**WORK REQUIRED:** Read through the entries below and return each line with the word "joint".

____

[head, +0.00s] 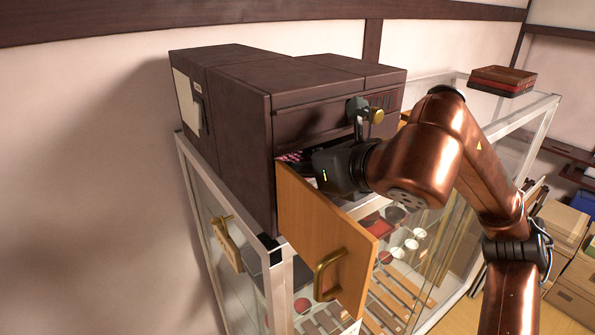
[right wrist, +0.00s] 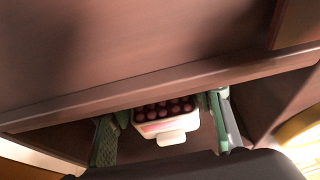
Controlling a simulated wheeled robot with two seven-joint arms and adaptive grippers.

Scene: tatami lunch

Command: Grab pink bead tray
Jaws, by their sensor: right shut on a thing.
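The pink bead tray (right wrist: 165,127) is a small pale tray with a front tab, filled with rows of dark pinkish beads. It sits inside the dark cabinet's compartment, between the two green fingers of my right gripper (right wrist: 163,128) in the right wrist view. In the head view, pink beads (head: 289,157) show just inside the opening, beside my right gripper (head: 318,168), which reaches in. Its fingertips are hidden there by the cabinet and the gripper's body. My right gripper is shut on the tray. My left gripper is out of view.
The dark cabinet (head: 235,130) stands on a glass display case (head: 205,195). Its wooden door (head: 318,225) with a brass handle hangs open below my right gripper. Stacked trays (head: 503,80) sit on the case at the back right.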

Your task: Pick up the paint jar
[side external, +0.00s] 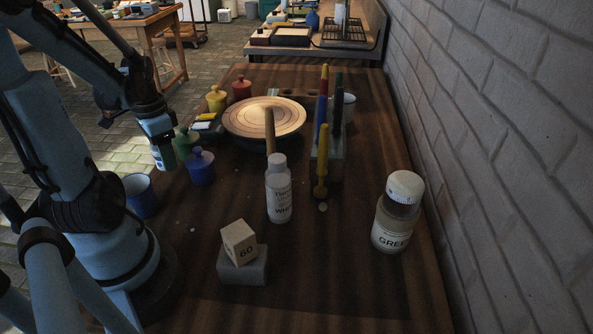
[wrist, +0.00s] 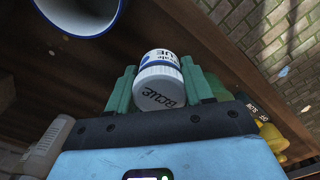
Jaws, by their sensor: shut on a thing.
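A paint jar (wrist: 161,88) with a white lid lettered BLUE is between the two green fingers of my gripper (wrist: 160,84) in the wrist view. The fingers are shut on it, one at each side. In the side external view, my gripper (side external: 163,156) hangs at the left edge of the wooden table, left of a green lidded pot (side external: 186,143). The jar cannot be made out there. Another jar with a white lid, labelled GREE... (side external: 393,222), stands upright at the right of the table.
A blue mug (side external: 140,196) stands near my base; its rim (wrist: 82,32) shows in the wrist view.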

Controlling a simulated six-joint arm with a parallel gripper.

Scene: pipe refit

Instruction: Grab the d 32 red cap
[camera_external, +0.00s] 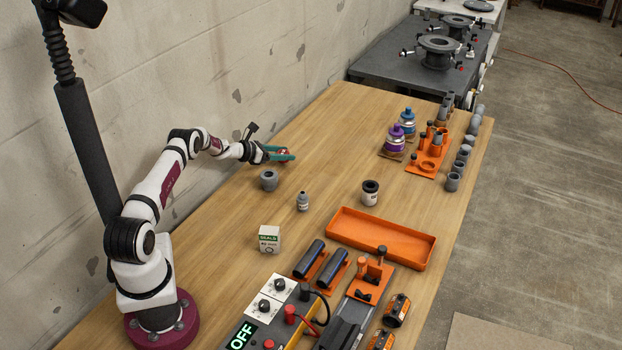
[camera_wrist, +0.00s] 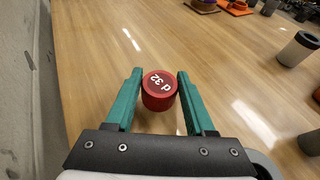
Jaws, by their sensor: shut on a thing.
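The red cap (camera_wrist: 159,90) is a short cylinder with "d 32" in white on its top. In the wrist view it sits between the two green fingers of my gripper (camera_wrist: 157,88), close to the fingertips, and the fingers are shut on it. In the external view my gripper (camera_external: 283,154) is low over the far left part of the table, near the wall. The red cap is mostly hidden by the fingers there. I cannot tell whether the cap touches the table.
A grey fitting (camera_external: 269,181) stands just in front of my gripper. An orange tray (camera_external: 428,251) lies at right. Table behind my gripper is clear.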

____

**THE REPLY:**
Controlling a simulated wheeled robot with two seven-joint arms and adaptive grippers.
Controlling a simulated six-joint arm with a parallel gripper.

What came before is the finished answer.